[Robot episode rows]
┌──

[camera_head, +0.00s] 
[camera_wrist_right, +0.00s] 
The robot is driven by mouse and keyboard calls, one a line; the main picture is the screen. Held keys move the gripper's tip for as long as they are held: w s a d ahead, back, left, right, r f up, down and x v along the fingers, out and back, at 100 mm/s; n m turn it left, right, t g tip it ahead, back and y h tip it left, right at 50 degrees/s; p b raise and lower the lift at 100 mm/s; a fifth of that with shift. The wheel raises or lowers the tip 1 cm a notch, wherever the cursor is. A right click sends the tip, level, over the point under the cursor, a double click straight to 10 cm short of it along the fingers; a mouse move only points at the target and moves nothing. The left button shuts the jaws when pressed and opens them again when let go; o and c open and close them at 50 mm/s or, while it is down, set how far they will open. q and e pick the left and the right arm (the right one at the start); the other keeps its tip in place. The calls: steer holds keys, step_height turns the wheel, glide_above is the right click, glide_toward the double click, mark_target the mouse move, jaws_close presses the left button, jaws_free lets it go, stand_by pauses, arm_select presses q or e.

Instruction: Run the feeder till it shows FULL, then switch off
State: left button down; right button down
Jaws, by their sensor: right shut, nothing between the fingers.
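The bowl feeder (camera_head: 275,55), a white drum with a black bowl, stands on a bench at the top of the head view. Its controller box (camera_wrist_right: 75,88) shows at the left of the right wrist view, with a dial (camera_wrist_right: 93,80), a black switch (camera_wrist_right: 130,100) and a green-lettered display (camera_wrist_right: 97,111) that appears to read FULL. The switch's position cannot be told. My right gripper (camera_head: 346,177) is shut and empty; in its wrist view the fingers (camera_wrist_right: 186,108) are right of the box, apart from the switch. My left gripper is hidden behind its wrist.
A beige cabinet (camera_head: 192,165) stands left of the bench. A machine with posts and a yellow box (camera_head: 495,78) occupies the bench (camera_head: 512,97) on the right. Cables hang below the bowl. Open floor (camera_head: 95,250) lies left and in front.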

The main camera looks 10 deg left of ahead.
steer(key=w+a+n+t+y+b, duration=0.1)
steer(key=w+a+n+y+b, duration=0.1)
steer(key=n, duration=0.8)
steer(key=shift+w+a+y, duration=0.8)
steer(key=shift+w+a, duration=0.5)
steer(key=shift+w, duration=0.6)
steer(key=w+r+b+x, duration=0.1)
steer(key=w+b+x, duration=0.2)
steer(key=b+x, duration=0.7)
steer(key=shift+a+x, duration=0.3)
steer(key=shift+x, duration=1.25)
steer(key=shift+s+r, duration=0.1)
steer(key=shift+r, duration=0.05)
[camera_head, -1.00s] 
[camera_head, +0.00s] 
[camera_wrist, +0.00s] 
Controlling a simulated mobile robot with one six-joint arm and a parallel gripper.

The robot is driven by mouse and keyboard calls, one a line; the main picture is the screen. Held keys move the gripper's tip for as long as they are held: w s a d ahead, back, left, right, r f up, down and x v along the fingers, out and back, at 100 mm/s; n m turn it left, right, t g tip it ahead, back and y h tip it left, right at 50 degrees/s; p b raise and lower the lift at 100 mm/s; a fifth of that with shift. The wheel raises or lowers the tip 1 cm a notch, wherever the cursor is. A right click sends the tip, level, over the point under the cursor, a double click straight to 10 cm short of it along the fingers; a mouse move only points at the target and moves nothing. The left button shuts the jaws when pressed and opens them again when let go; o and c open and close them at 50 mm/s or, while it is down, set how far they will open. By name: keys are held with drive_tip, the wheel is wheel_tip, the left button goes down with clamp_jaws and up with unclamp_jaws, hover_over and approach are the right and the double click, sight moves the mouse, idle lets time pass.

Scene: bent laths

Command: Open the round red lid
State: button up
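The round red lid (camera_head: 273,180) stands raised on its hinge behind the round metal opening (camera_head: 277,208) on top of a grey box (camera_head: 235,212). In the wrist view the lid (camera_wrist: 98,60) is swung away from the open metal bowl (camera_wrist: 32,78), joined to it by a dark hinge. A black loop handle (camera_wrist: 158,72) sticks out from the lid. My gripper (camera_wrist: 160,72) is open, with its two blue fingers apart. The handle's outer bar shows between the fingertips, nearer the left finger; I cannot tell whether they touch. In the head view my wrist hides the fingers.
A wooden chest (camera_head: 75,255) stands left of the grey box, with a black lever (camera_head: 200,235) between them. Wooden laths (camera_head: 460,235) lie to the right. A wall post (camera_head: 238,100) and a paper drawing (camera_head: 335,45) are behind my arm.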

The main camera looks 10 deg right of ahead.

└──

▶ [Problem statement] Reproduce each entry from the records above, character for character.

▶ [Final result]
[camera_head, +0.00s] 
[camera_wrist_right, +0.00s] 
The robot is driven by mouse and keyboard calls, one a line; the main picture is the screen. Held keys move the gripper's tip for as long as they are held: w s a d ahead, back, left, right, r f up, down and x v along the fingers, out and back, at 100 mm/s; n m turn it left, right, t g tip it ahead, back and y h tip it left, right at 50 degrees/s; p b raise and lower the lift at 100 mm/s; a fifth of that with shift. The wheel raises or lowers the tip 1 cm a notch, wherever the cursor is. A right click sends the tip, level, over the point under the cursor, a double click straight to 10 cm short of it along the fingers; a mouse move only points at the target and moves nothing. The left button shuts the jaws when pressed and opens them again when let go; o and c open and close them at 50 mm/s or, while it is down, set how far they will open. q and e pick the left and the right arm (the right one at the start); the other keeps its tip in place. The calls: steer holds keys, step_height turns the wheel, glide_above is the right click, glide_toward the double click, mark_target the mouse move, jaws_close presses the left button, jaws_free lets it go, stand_by pauses, arm_select presses q or e.

Instruction: Run the feeder till it shows FULL, then switch off
State: left button down; right button down
Jaws, by their sensor: right shut, nothing between the fingers.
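The bowl feeder (camera_head: 275,55), a white drum with a black bowl, stands on a bench at the top of the head view. Its controller box (camera_wrist_right: 75,88) shows at the left of the right wrist view, with a dial (camera_wrist_right: 93,80), a black switch (camera_wrist_right: 130,100) and a green-lettered display (camera_wrist_right: 97,111) that appears to read FULL. The switch's position cannot be told. My right gripper (camera_head: 346,177) is shut and empty; in its wrist view the fingers (camera_wrist_right: 186,108) are right of the box, apart from the switch. My left gripper is hidden behind its wrist.
A beige cabinet (camera_head: 192,165) stands left of the bench. A machine with posts and a yellow box (camera_head: 495,78) occupies the bench (camera_head: 512,97) on the right. Cables hang below the bowl. Open floor (camera_head: 95,250) lies left and in front.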

The main camera looks 10 deg left of ahead.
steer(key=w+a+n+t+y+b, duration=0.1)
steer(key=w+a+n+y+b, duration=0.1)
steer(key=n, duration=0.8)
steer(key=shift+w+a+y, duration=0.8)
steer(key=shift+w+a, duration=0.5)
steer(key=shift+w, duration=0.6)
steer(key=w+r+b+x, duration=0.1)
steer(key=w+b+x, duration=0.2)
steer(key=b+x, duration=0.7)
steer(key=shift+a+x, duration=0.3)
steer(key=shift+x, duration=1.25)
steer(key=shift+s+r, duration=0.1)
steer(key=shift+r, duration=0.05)
[camera_head, -1.00s] 
[camera_head, +0.00s] 
[camera_wrist, +0.00s] 
Controlling a simulated mobile robot with one six-joint arm and a parallel gripper.

The robot is driven by mouse and keyboard calls, one a line; the main picture is the screen. Held keys move the gripper's tip for as long as they are held: w s a d ahead, back, left, right, r f up, down and x v along the fingers, out and back, at 100 mm/s; n m turn it left, right, t g tip it ahead, back and y h tip it left, right at 50 degrees/s; p b raise and lower the lift at 100 mm/s; a fifth of that with shift. The wheel raises or lowers the tip 1 cm a notch, wherever the cursor is. A right click sends the tip, level, over the point under the cursor, a double click straight to 10 cm short of it along the fingers; a mouse move only points at the target and moves nothing. The left button shuts the jaws when pressed and opens them again when let go; o and c open and close them at 50 mm/s or, while it is down, set how far they will open. By name: keys are held with drive_tip, the wheel is wheel_tip, the left button goes down with clamp_jaws and up with unclamp_jaws, hover_over and approach are the right and the double click, sight moves the mouse, idle lets time pass.

Scene: bent laths

Command: Open the round red lid
State: button up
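The round red lid (camera_head: 273,180) stands raised on its hinge behind the round metal opening (camera_head: 277,208) on top of a grey box (camera_head: 235,212). In the wrist view the lid (camera_wrist: 98,60) is swung away from the open metal bowl (camera_wrist: 32,78), joined to it by a dark hinge. A black loop handle (camera_wrist: 158,72) sticks out from the lid. My gripper (camera_wrist: 160,72) is open, with its two blue fingers apart. The handle's outer bar shows between the fingertips, nearer the left finger; I cannot tell whether they touch. In the head view my wrist hides the fingers.
A wooden chest (camera_head: 75,255) stands left of the grey box, with a black lever (camera_head: 200,235) between them. Wooden laths (camera_head: 460,235) lie to the right. A wall post (camera_head: 238,100) and a paper drawing (camera_head: 335,45) are behind my arm.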

The main camera looks 10 deg right of ahead.

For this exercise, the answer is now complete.